>> Begin Dataset excerpt

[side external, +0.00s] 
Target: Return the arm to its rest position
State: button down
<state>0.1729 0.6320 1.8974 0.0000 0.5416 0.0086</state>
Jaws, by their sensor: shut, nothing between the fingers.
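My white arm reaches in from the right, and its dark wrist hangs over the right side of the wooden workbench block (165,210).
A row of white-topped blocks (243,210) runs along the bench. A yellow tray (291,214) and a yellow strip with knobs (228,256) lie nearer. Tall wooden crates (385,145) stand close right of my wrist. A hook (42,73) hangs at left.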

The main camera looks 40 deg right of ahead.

>> End Dataset excerpt

> [Task]:
Reproduce the complete set of lines precisely as supplied.

> [Written solution]:
[side external, +0.00s] 
Target: Return the arm to its rest position
State: button down
<state>0.1729 0.6320 1.8974 0.0000 0.5416 0.0086</state>
Jaws, by their sensor: shut, nothing between the fingers.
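My white arm reaches in from the right, and its dark wrist hangs over the right side of the wooden workbench block (165,210).
A row of white-topped blocks (243,210) runs along the bench. A yellow tray (291,214) and a yellow strip with knobs (228,256) lie nearer. Tall wooden crates (385,145) stand close right of my wrist. A hook (42,73) hangs at left.

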The main camera looks 40 deg right of ahead.

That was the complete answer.